In Cape Town, South Africa, despite significant efforts to decentralise powers to local authorities, poor sector budgeting is significantly limiting urban development decisions. Current reporting of spending is ineffective (often done in a highly technical manner), resident participation occurs after decision-making and there is no clear public framework that outlines the process of spending decisions. This in turn leads to a lack of trust in the local authority and further lowers public participation. To address this, the Development Action Group convened a number of civic organisations to discuss a range of issues, but all were centred on the absence of accountability. From this measure, two civic coalitions were created. These held workshops and developed resolutions to improve accountability, while encouraging greater civic participation via their web-based platform. This case in Cape Town demonstrates the importance of stakeholder engagement as well as the value of providing a platform for local people to query and challenge public fiscal spending as well as bridging key knowledge gaps.[3]
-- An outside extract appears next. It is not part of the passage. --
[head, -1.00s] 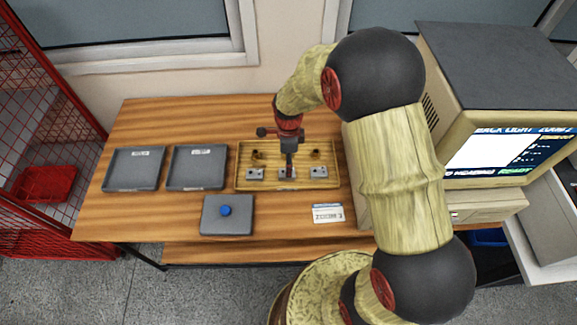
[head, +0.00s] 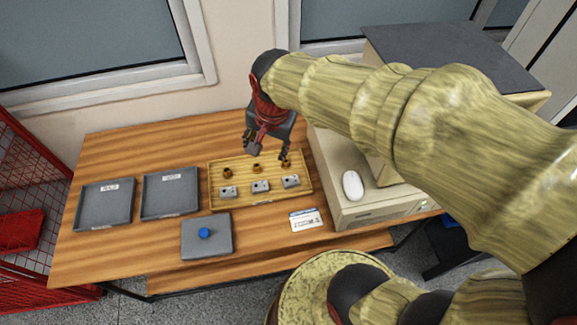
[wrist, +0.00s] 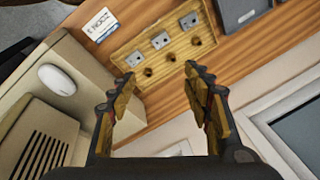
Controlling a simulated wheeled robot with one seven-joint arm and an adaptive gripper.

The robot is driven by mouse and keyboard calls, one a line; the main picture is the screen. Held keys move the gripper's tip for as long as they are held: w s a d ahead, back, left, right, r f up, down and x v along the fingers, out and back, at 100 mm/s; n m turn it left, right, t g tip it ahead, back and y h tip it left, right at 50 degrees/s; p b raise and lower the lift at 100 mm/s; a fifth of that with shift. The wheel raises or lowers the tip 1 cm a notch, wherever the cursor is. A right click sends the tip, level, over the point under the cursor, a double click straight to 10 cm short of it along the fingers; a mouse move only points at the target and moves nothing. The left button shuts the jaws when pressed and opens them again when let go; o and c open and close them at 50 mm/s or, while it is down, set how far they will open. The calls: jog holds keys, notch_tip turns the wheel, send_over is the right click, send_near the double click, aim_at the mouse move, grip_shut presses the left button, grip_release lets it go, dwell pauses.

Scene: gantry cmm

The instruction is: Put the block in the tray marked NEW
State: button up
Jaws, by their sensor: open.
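Three grey metal blocks with holes stand in a row in a wooden tray (head: 262,202): left block (head: 228,192), middle block (head: 260,186) and right block (head: 291,181). Behind them are three brass pieces (head: 257,168). Two empty grey trays lie to the left, a far-left tray (head: 104,209) and a nearer tray (head: 169,197); each has a white label, too small to read surely. My gripper (head: 267,152) is open and empty above the wooden tray's back edge. In the wrist view my open gripper (wrist: 160,75) shows the brass pieces and blocks beyond its fingertips.
A grey plate with a blue knob (head: 204,234) lies in front of the wooden tray. A white card (head: 306,220) lies right of it. A beige computer with a white mouse (head: 352,185) stands at the right. A red mesh cage (head: 30,180) is at the left.

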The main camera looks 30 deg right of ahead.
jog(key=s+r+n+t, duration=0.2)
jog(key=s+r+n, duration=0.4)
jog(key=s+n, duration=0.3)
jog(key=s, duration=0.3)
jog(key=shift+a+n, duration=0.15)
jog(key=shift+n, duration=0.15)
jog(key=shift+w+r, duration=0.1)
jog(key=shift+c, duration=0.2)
[1] World Bank Institute (2013), “Improving Local Governments Capacity: The Experience of Municipal Finances Self-Assessment (MFSA) in South-East Europe”.
[2] World Bank (2017), “Improving Local Governance in Belize’s Municipalities”, Results Briefs.
[3] A. Kumar and R. Fester (2019), “Fiscal Futures: Is there a Space for Better Fiscal Accountability in South Africa’s Metropolitan Municipalities?”, International Budget Partnership website, March 2019.